Sunday, August 04, 2013

The slow click

There should really be no such thing as slow to the person playing the drums. Whatever tempo the listener is hearing, the player is going to multiply it as necessary to make a comfortable, easily-maintainable pulse out of it— subdividing, we call that. Making an easy tempo out of a hard tempo. So if a tune is counted off at 40 beats per minute, you would be thinking and feeling 8th notes or 16th notes (pulses at 80 or 160 bpm, respectively), while playing a feel that states that slow 40 bpm tempo. In the practice room, playing to a metronome setting of 40, you would be feeling a pulse of 80 or 160, while you could be playing an actual tempo of 40, 80, 160, or 320.

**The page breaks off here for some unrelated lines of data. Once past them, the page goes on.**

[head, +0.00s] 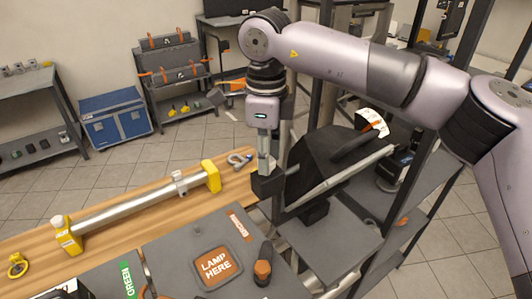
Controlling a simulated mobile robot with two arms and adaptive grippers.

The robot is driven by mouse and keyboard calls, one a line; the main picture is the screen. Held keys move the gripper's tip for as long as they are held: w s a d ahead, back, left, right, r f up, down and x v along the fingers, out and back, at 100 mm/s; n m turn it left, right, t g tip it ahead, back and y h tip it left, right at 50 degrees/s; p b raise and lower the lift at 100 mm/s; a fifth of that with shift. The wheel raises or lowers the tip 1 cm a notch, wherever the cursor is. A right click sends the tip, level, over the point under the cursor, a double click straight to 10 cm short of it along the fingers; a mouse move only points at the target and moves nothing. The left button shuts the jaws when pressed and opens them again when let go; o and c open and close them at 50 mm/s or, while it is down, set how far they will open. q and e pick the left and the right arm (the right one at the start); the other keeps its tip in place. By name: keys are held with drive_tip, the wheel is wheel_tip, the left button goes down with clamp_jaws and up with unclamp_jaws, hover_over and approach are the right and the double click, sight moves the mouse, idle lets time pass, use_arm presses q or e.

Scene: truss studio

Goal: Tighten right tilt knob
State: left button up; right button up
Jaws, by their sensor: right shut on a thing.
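My right gripper (267,182) points down at the left side of a black lamp-like fixture (322,158). Its fingers are shut at a small dark part on that side, which I take to be the right tilt knob; the fingers mostly hide it. The fixture is tilted, with a pale metal bar along its lower side and a white and orange label at its upper right. My left gripper is not in view.
A grey board with an orange "LAMP HERE" patch (216,267) lies below. A silver tube with yellow ends (130,205) and a shackle (240,160) lie on the wooden bench. Dark truss posts stand at right.

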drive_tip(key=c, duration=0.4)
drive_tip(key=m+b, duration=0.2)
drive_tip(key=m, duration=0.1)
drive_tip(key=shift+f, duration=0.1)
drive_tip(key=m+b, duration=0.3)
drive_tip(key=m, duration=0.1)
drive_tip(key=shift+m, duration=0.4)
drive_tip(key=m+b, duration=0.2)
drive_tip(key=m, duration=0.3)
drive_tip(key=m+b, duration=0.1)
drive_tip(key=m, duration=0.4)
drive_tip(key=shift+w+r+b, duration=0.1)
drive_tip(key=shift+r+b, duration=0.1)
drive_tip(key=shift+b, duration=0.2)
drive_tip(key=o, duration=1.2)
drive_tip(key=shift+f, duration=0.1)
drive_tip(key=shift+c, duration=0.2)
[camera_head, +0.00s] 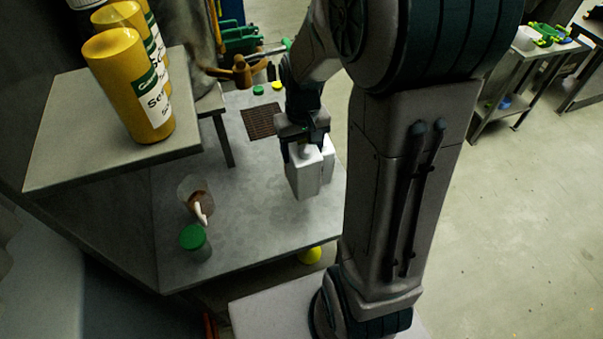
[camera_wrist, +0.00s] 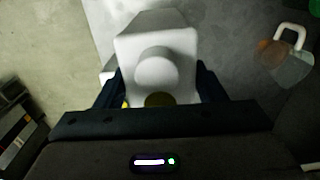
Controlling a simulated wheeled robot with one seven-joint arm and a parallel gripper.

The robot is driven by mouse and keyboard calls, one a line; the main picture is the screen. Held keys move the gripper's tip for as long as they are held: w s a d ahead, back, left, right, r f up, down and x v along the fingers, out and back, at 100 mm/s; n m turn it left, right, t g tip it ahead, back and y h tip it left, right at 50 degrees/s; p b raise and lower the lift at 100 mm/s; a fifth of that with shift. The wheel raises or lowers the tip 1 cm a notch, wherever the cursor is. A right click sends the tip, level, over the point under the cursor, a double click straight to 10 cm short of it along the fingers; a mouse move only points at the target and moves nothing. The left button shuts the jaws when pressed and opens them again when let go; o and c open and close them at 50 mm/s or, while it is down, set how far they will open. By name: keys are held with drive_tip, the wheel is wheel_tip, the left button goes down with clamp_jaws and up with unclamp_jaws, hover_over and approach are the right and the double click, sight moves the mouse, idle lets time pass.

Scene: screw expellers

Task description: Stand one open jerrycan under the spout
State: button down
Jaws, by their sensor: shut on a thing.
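A white jerrycan (camera_head: 304,178) is held between the jaws of my gripper (camera_head: 303,142), over the grey metal table (camera_head: 250,227). It also shows in the wrist view (camera_wrist: 157,45), with a round pale neck facing the camera. I cannot tell whether it touches the table. A second white shape (camera_head: 328,158) shows right beside it, partly hidden. A brass-coloured spout (camera_head: 241,72) sticks out at the back, above and left of my gripper. A dark grate (camera_head: 262,121) lies in the table below the spout.
A clear jug (camera_head: 197,199) and a green-lidded jar (camera_head: 194,241) stand on the table's front left. Yellow cylinders (camera_head: 130,85) stand on a raised shelf at left. Green and yellow caps (camera_head: 258,90) lie near the back. The table's middle is clear.

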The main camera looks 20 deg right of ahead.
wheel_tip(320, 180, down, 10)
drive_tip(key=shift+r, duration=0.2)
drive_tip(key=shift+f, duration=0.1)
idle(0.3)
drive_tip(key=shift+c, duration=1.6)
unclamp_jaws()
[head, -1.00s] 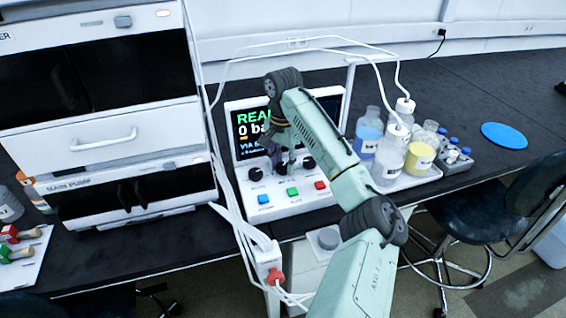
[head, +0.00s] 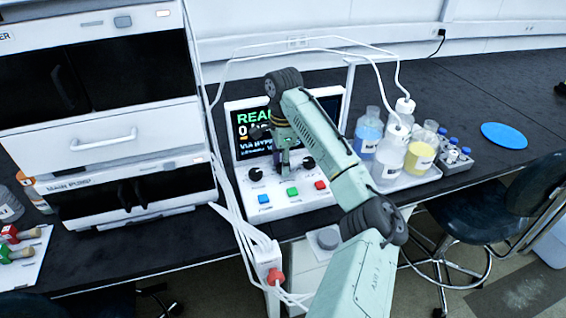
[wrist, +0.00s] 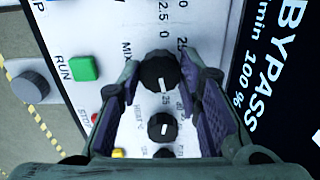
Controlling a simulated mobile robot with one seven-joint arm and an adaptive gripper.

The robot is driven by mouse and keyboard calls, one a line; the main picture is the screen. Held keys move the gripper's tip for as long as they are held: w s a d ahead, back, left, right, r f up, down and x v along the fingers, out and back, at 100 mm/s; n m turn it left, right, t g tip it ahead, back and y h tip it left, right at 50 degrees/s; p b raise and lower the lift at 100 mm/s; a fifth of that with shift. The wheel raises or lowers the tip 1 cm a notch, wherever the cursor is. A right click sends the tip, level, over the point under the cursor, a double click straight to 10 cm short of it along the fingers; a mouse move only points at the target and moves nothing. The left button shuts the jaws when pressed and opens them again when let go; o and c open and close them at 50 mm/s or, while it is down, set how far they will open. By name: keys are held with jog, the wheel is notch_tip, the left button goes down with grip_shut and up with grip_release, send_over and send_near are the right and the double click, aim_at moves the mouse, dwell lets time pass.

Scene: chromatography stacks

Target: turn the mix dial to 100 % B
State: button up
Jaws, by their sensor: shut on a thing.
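The mix dial (wrist: 158,68) is a black ribbed knob on the white front panel of the control box (head: 298,199). In the wrist view it lies between the two fingertips of my gripper (wrist: 166,72), which is shut on it. A white mark on the dial points to the lower edge of the wrist picture. The printed word MIX shows beside it, partly covered by a finger. In the head view my gripper (head: 284,165) reaches down to the panel between two other knobs and hides the dial. The screen (wrist: 262,75) reads BYPASS and "min 100 %" in the wrist view.
Other black knobs (head: 256,174) (head: 308,163) flank my gripper. Blue (head: 264,199), green (head: 292,191) and red (head: 319,185) buttons sit in front. White tubes and bottles (head: 391,155) stand to the right, the pump stack (head: 125,190) to the left.

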Approaching tempo in this way, just the bottom 16 increments on a conventional metronome (40, 42, 44, and so on, up to 76 ) will cover all the tempos you reasonably need in actually playing music. Using every other increment is nearly a fine enough gradation for the practice room, since:

40 = 80 = 160
44 = 88 = 176
48 = 96 = 192
52 = 104 = 208
56 = 112 = 224
60 = 120 = 240
66 = 132 = 264
72 = 144 = 288

With just those eight actual settings you are also covering: 80, 88, 96, 104, 112, 120, 132, 144, 160, 176, 192, 208, 224, and so on— above that point, I generally start counting tempos in half notes. The wider numerical gaps at the top of the scale are not important; the real, felt difference between 192 and 208 is the same as that of 96 and 104. If you ever wake up in a panic over always playing 120 and 132, but never 126, you can change things up and practice every other increment starting with 42, for awhile. See if it makes any difference. I don't believe you should be adhering systematically to one set of numbers, anyway; the point is that by subdividing, a fairly small range of tempos will cover the entire spectrum.

In my own practice, I generally try to use the slowest metronome settings possible, often below 40 bpm. This does force you to subdivide accurately, and once you can do that— it's not an advanced skill— it really isn't notably more difficult than using a faster click.